**Exercise aim**
Reproduce the listing word for word, leaving every picture behind.

**Collected data**

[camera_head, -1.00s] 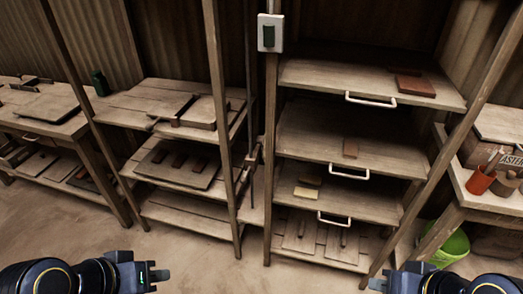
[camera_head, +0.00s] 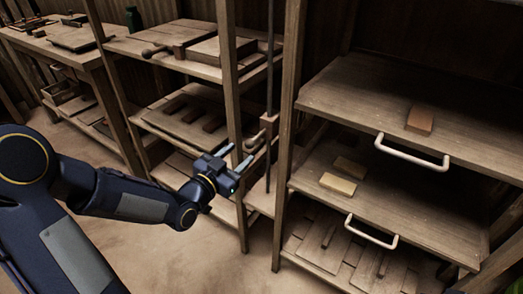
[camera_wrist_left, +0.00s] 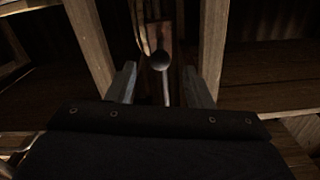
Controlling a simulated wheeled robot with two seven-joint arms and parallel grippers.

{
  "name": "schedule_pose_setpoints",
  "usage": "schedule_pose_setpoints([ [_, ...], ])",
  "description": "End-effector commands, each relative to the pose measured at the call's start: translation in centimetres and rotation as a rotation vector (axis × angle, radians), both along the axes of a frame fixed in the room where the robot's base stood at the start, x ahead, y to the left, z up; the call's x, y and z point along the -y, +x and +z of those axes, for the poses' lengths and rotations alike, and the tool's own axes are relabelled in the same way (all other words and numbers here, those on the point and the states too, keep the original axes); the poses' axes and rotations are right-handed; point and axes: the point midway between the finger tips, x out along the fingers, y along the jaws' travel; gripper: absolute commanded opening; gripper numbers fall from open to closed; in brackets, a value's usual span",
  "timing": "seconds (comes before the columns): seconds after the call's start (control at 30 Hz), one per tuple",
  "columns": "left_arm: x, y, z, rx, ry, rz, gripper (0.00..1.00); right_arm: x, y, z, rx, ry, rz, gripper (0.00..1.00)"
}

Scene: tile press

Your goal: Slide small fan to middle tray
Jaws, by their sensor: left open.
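The middle tray (camera_head: 355,92) is a wooden pull-out board with a pale handle (camera_head: 412,153) in the right rack of the head view. A reddish-brown tile (camera_head: 420,121) lies on it. I cannot make out a fan in either view. My left gripper (camera_head: 236,158) is open and empty, in front of the gap between the two racks. A dark round knob (camera_wrist_left: 160,61) on a rod shows between and beyond its fingers in the left wrist view. I cannot tell whether they touch. My right gripper is out of view.
A lower tray (camera_head: 440,228) holds pale yellow tiles (camera_head: 338,184). Upright posts (camera_head: 286,150) stand on both sides of the gap. The left rack carries a wooden block (camera_head: 222,48) and dark bars. The floor (camera_head: 200,262) in front is clear.

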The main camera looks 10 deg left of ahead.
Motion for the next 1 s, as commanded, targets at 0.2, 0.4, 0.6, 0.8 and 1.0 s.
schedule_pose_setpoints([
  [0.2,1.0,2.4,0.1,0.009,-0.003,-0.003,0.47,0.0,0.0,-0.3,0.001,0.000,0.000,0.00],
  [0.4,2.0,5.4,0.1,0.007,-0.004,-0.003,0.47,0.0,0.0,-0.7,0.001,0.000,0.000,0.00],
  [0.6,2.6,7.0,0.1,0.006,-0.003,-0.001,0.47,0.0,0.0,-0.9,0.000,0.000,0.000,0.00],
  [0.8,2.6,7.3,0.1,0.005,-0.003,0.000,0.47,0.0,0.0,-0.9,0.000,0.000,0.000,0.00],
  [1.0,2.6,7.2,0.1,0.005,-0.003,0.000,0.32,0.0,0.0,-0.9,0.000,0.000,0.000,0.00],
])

**Finished task**
[camera_head, -1.00s] 
[camera_head, +0.00s] 
[camera_wrist_left, +0.00s] 
Controlling a simulated wheeled robot with two seven-joint arms and parallel grippers.

{
  "name": "schedule_pose_setpoints",
  "usage": "schedule_pose_setpoints([ [_, ...], ])",
  "description": "End-effector commands, each relative to the pose measured at the call's start: translation in centimetres and rotation as a rotation vector (axis × angle, radians), both along the axes of a frame fixed in the room where the robot's base stood at the start, x ahead, y to the left, z up; the call's x, y and z point along the -y, +x and +z of those axes, for the poses' lengths and rotations alike, and the tool's own axes are relabelled in the same way (all other words and numbers here, those on the point and the states too, keep the original axes); the poses' axes and rotations are right-handed; point and axes: the point midway between the finger tips, x out along the fingers, y along the jaws' travel; gripper: absolute commanded opening; gripper numbers fall from open to closed; in brackets, a value's usual span",
  "timing": "seconds (comes before the columns): seconds after the call's start (control at 30 Hz), one per tuple",
  "columns": "left_arm: x, y, z, rx, ry, rz, gripper (0.00..1.00); right_arm: x, y, z, rx, ry, rz, gripper (0.00..1.00)"
}

Scene: tile press

Your goal: Slide small fan to middle tray
Jaws, by their sensor: left open.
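The middle tray (camera_head: 355,92) is a wooden pull-out board with a pale handle (camera_head: 412,153) in the right rack of the head view. A reddish-brown tile (camera_head: 420,121) lies on it. I cannot make out a fan in either view. My left gripper (camera_head: 236,158) is open and empty, in front of the gap between the two racks. A dark round knob (camera_wrist_left: 160,61) on a rod shows between and beyond its fingers in the left wrist view. I cannot tell whether they touch. My right gripper is out of view.
A lower tray (camera_head: 440,228) holds pale yellow tiles (camera_head: 338,184). Upright posts (camera_head: 286,150) stand on both sides of the gap. The left rack carries a wooden block (camera_head: 222,48) and dark bars. The floor (camera_head: 200,262) in front is clear.

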The main camera looks 10 deg left of ahead.
Motion for the next 1 s, as commanded, targets at 0.2, 0.4, 0.6, 0.8 and 1.0 s.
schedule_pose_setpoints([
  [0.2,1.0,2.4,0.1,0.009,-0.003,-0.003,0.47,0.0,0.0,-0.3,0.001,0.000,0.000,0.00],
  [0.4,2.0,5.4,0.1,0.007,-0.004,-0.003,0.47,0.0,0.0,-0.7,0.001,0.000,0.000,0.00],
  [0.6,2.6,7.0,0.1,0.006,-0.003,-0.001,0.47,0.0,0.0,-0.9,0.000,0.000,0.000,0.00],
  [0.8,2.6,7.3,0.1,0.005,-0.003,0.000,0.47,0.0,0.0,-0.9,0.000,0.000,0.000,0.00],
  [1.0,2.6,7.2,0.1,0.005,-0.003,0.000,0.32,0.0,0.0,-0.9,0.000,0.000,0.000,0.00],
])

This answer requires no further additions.